Keep the report file in a safe place. It is required if you ever need to restore the data.

The unbundle Tool (Restore)

The unbundle tool extracts archived .tar.gz bundles, including multi-part sets, using pigz for parallel decompression.

Usage

unbundle --source DIR --output DIR --prefix STR [options]

Required Options

  • -s, --source DIR: Directory containing .tar.gz file(s)
  • -o, --output DIR: Destination directory for extracted files
  • -p, --prefix STR: String prefix for starting words of .tar.gz file(s)

Optional Flags

  • -y, --yes: Auto-accept all prompts
  • --delete-archive: Auto-delete the archive files
  • -n, --dry-run: Show actions without extracting
  • -f, --force: Overwrite existing files
  • -h, --help: Show the help message

What You Get

  1. Original data is restored to the --output/--prefix path
  2. .tar.gz files stay intact (if you want to delete, use the --delete flag or delete manually)

Example: Standard run

unbundle --source /wistar/lab/archive --output /wistar/lab --prefix project1

Schedule Job Submission Example

The best and recommended way to run these process are through a scheduled job (as it will run in the background for you).

!!!note Passing the -y,--yes flag When using a slurm job, you must pass the -y or --yes flag as you will not be able to type yes for confirmation on this type of job.

#SBATCH --job-name=(un)bundle
#SBATCH --cpus-per-task=20          # prioritize CPUS
#SBATCH --mem=10G                   # low memory utilization
#SBATCH --time=8:00:00              # could be long running depending on size
#SBATCH --output=%j.out
#SBATCH --error=%j.err

module load wi-bundler

# Prep data for archive
bundle --source /wistar/lab/data --output /wistar/lab/archive --log /wistar/lab/archive_logs/ --yes

# Restore data from archive
unbundle --source /wistar/lab/archive --output /wistar/lab/data --prefix project1 --yes

Slurm Job Tips to know

  1. Archival and (de)compressions are very CPU intensive, the tool is designed to run with multiple cores, so prioritize using higher --cpus-per-task.
  2. You must pass the -y or --yes flag as you will not be able to type yes for confirmation on scheduled job.
  3. Depending on the size of your data, this may take a while so ensure you are giving the job enough --time

Next Steps: Submitting for IT Archival/Retrieval

Pushing TO Archive

Once you have completed the bundling process:

  1. Confirm that all .tar.gz files and the report file are present.
  2. Submit a request via Getting Help and specify the --output directory.
  3. IT will archive the data from the designated location.

Pulling FROM Archive

  1. Submit a request via Getting Help and specify your preferred --source directory to put the .tar.gz files.
  2. Once notified, confirm that all .tar.gz files are present (see your report file for confirmation)
  3. Optionally, confirm the checksum of the .tar.gz files (run sha256sum path/to/tar.gz)
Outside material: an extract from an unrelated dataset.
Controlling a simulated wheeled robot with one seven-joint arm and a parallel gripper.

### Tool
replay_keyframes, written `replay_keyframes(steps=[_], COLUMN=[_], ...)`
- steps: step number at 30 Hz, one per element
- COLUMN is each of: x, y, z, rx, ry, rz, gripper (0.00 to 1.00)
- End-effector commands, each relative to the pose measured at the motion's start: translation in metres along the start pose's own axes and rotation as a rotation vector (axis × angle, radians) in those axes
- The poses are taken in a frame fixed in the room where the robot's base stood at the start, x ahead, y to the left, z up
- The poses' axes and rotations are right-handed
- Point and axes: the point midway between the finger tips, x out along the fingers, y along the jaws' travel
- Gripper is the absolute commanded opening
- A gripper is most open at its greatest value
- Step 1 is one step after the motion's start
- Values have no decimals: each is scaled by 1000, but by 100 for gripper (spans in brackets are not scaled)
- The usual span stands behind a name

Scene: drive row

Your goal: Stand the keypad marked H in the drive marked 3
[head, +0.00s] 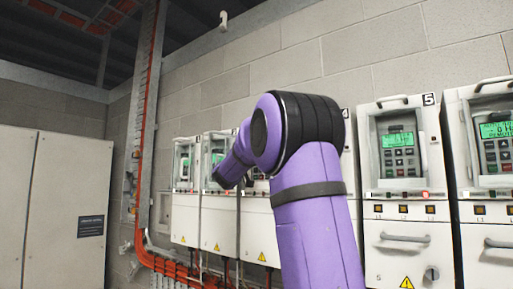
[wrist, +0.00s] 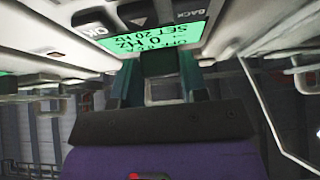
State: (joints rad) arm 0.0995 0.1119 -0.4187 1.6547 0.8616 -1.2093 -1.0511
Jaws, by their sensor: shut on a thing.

Once confirmed, use the unbundle tool to put your data back in your preferred --output directory.

FAQ

Why do I have to do this?

  • There is a 4TB file size limit on your lab shares, so we need to break up archives into separate "parts".
  • Our archival destination (AWS S3 - Glacier Instant Retrieval) has a minimum file size of 128K so we need to consolidate data into single large files.

What happens if my bundle fails or is too large?

  • If the bundle fails, check available disk space and permissions in your --output and --log directories.
  • If you manually created a .tar.gz larger than 4 TiB, re-run bundle so it can split the files into parts.

How do I restore data if I only have the .tar.gz parts?

  • Use the unbundle tool (see above). It will automatically detect and combine multi-part archives.

What if some parts are missing?

  • unbundle will alert you to any missing parts. Retrieve the missing files before attempting to restore.

My Job Failed with "cancelled"

  • You may have forgotten to use the -y, --yes flag with either command.